### Instructions to follow
Find the string "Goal" in the listing and report every line that has it.

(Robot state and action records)

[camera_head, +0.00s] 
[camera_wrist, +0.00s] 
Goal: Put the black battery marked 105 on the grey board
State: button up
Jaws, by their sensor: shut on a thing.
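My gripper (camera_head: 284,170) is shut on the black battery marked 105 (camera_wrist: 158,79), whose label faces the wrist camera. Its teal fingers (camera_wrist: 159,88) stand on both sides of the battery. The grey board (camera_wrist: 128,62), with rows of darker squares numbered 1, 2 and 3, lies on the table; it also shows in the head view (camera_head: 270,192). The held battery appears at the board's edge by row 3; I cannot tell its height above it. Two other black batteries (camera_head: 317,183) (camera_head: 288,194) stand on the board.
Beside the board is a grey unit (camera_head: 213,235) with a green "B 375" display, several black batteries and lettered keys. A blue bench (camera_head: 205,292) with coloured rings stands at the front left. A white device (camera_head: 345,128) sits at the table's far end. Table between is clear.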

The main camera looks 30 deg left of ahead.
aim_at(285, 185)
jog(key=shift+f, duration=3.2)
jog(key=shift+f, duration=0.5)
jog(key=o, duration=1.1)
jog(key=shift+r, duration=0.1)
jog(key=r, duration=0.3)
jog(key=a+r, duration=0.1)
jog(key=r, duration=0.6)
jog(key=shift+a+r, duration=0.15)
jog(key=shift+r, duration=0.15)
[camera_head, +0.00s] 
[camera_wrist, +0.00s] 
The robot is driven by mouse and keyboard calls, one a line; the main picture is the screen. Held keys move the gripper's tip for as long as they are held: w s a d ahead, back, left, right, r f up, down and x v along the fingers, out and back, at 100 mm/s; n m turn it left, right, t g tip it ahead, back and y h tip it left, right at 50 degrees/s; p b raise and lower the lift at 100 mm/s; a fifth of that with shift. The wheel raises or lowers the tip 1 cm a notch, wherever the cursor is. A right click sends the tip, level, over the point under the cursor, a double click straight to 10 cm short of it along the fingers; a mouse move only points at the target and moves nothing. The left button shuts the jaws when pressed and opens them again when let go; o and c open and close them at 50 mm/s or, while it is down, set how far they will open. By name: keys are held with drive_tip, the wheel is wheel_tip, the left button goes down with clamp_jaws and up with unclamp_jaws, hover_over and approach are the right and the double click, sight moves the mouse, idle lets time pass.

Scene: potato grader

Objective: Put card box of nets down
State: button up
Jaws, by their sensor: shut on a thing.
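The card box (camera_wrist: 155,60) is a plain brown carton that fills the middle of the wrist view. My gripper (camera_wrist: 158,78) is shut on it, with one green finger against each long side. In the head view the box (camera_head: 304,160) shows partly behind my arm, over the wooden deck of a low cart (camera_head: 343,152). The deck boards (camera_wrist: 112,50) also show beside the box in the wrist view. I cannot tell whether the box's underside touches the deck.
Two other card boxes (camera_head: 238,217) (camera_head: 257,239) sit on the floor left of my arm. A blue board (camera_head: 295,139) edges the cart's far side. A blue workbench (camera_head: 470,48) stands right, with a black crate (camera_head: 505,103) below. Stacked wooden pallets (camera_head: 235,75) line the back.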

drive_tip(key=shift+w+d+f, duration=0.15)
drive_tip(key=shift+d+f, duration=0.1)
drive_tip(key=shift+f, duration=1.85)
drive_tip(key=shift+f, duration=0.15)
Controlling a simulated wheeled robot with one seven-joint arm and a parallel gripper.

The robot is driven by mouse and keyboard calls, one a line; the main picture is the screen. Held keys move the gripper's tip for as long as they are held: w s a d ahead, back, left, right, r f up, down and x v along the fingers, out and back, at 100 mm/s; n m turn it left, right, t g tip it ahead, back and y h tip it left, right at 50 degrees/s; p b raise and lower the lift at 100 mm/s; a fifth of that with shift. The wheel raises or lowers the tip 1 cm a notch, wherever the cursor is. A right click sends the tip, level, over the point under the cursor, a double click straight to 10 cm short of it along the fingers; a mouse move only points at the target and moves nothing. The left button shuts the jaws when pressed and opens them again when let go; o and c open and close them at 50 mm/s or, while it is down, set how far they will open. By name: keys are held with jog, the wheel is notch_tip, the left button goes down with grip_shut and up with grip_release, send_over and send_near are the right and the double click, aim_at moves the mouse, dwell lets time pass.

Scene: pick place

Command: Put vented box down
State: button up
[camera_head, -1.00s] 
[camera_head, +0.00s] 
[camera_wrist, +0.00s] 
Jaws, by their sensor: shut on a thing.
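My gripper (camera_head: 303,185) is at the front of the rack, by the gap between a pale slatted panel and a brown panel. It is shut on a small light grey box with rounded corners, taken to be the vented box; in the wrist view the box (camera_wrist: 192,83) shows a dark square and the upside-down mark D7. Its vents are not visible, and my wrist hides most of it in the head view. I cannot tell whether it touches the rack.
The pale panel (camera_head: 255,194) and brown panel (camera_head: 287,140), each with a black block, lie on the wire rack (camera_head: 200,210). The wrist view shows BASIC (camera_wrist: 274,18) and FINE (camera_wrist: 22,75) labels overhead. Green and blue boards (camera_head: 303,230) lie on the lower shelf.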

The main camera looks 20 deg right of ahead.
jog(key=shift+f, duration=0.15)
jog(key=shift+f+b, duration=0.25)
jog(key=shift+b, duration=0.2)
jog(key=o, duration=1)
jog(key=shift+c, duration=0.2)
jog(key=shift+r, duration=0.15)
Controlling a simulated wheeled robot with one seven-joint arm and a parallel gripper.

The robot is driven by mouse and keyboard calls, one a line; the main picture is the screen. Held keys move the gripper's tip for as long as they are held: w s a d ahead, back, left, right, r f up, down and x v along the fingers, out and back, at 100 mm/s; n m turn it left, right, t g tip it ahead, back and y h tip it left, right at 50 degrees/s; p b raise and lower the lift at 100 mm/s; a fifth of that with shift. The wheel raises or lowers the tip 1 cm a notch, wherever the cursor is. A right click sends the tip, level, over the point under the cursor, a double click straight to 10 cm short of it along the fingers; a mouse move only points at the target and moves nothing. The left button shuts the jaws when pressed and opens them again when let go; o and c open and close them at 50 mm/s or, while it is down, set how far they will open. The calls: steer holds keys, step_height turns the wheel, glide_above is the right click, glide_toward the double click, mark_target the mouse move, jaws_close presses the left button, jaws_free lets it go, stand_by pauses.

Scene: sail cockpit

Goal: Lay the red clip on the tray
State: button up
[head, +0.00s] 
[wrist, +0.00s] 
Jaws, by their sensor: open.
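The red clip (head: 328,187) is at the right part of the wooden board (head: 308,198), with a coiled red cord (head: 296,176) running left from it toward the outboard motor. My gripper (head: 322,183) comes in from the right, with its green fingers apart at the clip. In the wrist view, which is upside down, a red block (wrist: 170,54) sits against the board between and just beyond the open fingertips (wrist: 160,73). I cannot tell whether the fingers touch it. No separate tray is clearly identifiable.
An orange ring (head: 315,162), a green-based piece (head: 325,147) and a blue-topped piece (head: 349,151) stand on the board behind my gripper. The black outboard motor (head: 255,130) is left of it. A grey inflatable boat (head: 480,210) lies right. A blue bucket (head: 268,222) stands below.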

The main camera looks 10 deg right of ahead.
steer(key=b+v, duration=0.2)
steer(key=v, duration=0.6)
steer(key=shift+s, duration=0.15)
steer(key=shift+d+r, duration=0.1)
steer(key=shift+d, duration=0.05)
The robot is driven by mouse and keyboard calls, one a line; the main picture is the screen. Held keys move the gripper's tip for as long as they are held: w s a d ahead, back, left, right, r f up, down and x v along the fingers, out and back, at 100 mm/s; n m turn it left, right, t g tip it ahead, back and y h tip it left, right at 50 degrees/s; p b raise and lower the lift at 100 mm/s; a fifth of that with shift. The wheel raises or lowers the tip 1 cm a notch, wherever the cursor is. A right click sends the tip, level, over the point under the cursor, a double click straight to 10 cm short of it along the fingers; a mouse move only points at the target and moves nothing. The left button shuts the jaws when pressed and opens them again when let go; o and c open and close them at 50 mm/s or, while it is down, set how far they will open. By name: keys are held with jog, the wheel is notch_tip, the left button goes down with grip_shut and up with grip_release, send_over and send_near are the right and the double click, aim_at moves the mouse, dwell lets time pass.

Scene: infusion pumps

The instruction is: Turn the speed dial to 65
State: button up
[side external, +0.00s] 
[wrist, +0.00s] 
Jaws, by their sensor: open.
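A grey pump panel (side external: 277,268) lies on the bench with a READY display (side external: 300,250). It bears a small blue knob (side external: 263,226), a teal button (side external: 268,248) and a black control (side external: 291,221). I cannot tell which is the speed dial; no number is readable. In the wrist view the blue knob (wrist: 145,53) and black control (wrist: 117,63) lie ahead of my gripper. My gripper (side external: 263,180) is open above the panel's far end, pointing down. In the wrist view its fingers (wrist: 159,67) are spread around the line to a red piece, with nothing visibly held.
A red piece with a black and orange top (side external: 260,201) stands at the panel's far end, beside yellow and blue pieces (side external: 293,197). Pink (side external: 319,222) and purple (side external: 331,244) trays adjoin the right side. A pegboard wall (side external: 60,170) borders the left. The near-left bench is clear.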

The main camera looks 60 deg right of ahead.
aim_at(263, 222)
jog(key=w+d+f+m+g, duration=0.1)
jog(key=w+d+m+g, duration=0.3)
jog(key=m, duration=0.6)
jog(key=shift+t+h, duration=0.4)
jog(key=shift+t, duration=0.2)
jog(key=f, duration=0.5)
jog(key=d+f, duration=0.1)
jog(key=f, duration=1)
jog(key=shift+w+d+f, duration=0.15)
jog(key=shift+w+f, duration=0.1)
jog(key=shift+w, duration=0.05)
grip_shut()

### Output below
Goal: Put the black battery marked 105 on the grey board
Goal: Lay the red clip on the tray

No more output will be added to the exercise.